There is no denying the influence of the British on my pursued passion of fishing the dry fly. Despite various mentions both here and in England of casting common wet flies which were taken upon the surface before sinking, there are British patterns specifically designed to float which were tied and known as early as 1850, and likely earlier.
Much of our American development of dry fly fishing practices occurred here in the Catskill Mountain region and on neighboring waters in northeastern Pennsylvania, beginning near the close of the nineteenth century. We too have our early tales of fishing wet flies dry, but the major developments came as a result of Theodore Gordon and his correspondences with the British dry fly maestro Frederick Halford. Gordon influenced local anglers with his flies, tied in accordance with Halford’s theories and modified per Gordon’s own trials and observations on Catskill rivers. I cannot help but be curious as to whether Theodore Gordon tied and fished any patterns in that older soft hackled dry fly style.
Our best information on Gordon is still John MacDonald’s 1948 collection of his notes, letters, and articles published in England’s Fishing Gazette and some early American sporting journals. “The Complete Fly Fisherman, The Notes and Letters of Theodore Gordon” is an interesting book, one I have read twice to date, and it gives us our best glimpse of one of our true fly fishing icons. I have no recollection of any mention of the combination of stiff cock’s hackle and softer gamebird hackles to collar a fly to be fished upon the surface. It will take another reading and a search to see if there is something included which memory fails to recall.

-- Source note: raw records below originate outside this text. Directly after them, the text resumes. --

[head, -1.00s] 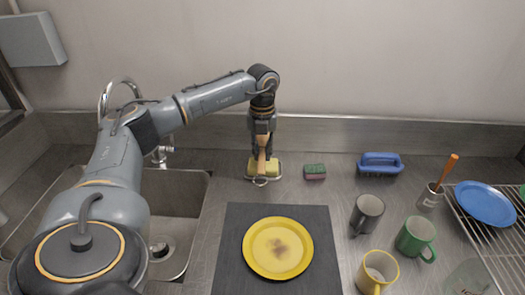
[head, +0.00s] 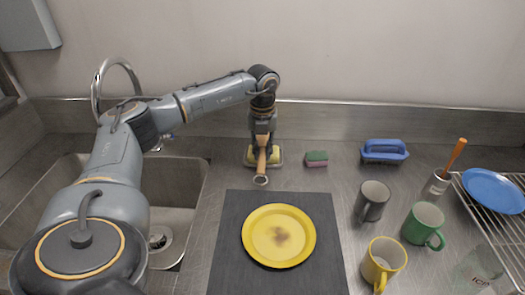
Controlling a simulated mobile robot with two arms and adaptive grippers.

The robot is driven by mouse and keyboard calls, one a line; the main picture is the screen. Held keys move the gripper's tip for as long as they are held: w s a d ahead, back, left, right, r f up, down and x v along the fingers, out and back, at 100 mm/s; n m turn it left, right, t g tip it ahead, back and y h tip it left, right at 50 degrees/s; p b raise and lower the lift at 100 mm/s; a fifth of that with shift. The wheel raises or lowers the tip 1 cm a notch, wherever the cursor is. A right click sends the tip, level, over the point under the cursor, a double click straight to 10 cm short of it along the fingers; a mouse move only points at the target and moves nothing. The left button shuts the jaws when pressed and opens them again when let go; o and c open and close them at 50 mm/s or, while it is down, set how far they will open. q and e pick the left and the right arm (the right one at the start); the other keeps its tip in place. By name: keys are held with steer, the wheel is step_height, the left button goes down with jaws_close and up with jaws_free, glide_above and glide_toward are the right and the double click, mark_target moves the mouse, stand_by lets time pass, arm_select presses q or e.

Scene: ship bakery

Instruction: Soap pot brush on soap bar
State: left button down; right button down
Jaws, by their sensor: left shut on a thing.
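My left gripper (head: 263,142) is shut on the wooden-handled pot brush (head: 261,166), behind the dark mat. The brush handle points down toward the front, with a round end nearest me. The yellow soap bar (head: 277,156) lies on its dish, directly under the gripper and brush, which partly cover it. The brush's bristles are hidden, so I cannot tell whether they touch the soap. My right gripper is not in view.
A stained yellow plate (head: 278,262) lies on the dark mat (head: 228,272). A green-and-pink sponge (head: 316,158) and a blue scrub brush (head: 384,151) lie right of the soap. Mugs (head: 371,203) and a drying rack (head: 480,222) stand at right. The sink (head: 180,190) is at left.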

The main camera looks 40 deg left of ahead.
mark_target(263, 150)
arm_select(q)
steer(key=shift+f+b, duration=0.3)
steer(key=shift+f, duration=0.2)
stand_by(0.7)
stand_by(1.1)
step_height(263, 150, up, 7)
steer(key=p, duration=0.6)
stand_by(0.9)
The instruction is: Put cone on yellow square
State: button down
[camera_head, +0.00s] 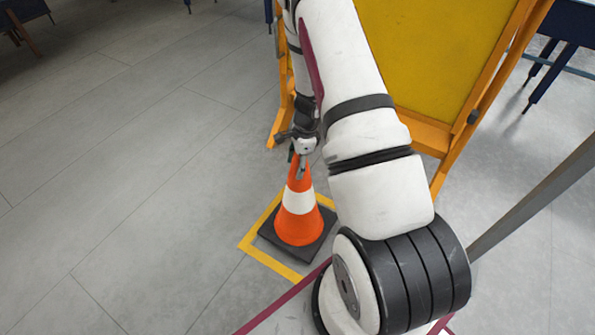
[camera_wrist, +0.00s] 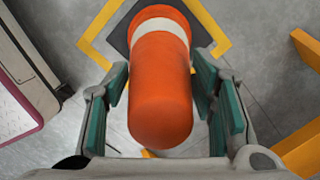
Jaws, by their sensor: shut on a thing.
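The orange cone (camera_head: 299,223) with a white band and a dark square base (camera_head: 269,238) stands upright inside the yellow square outline (camera_head: 251,245) on the floor. In the wrist view the cone (camera_wrist: 160,90) fills the middle, seen from above, with the yellow outline (camera_wrist: 97,30) around its base. My gripper (camera_head: 301,165) is at the cone's top. In the wrist view my gripper's green-padded fingers (camera_wrist: 168,100) are on both sides of the cone's upper part, shut on it. My arm hides part of the square's right side. I cannot tell whether the base touches the floor.
An orange-framed easel with a yellow panel (camera_head: 432,50) stands just behind and right of the cone. Dark blue tables (camera_head: 572,22) are at the back right. The grey floor on the left is clear.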

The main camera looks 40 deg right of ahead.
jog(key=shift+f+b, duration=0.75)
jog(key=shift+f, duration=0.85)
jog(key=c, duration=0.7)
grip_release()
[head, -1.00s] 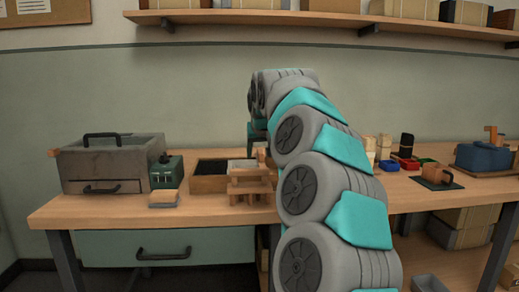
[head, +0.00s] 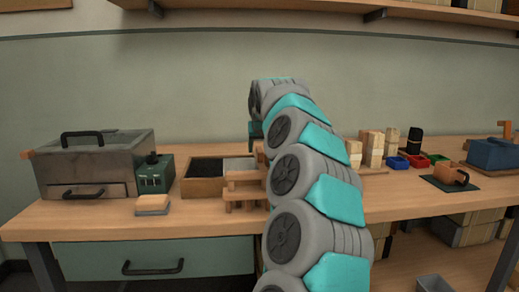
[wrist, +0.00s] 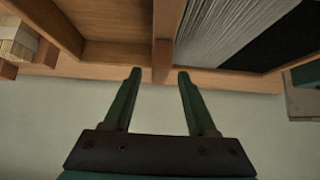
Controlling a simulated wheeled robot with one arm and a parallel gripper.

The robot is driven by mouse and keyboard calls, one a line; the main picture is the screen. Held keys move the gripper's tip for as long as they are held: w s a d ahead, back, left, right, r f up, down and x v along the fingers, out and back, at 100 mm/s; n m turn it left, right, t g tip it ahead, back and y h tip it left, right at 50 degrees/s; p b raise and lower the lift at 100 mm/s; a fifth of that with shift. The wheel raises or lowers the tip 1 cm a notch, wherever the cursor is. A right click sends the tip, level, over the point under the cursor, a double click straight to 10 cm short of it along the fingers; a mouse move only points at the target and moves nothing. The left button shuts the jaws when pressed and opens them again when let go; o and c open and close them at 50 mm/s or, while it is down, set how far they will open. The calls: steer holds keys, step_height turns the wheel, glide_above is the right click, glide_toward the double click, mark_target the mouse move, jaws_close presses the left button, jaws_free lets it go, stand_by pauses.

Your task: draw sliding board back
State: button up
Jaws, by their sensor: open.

Recently, I wrote about an excellent article on this soft hackle style of dry fly sent to me by a friend. The author found a number of patterns of this style published by Frederick Halford in his listing of one hundred best flies. It seems likely that at least one or two of these would have been included in the dozens of sample flies Mr. Halford mailed to Mr. Gordon.

I do love to swing a good wet pattern as much as i like the thrill of seeing the take of my dry! A few years ago i was fishing over a feeding brown and couldn’t find a dry March brown so i tied on a wet pattern and put some floatant on it to fish it as a cripple. BAM!!! I wound up with a beautiful, fat 18″ brown in my net! Thrilling to say the least.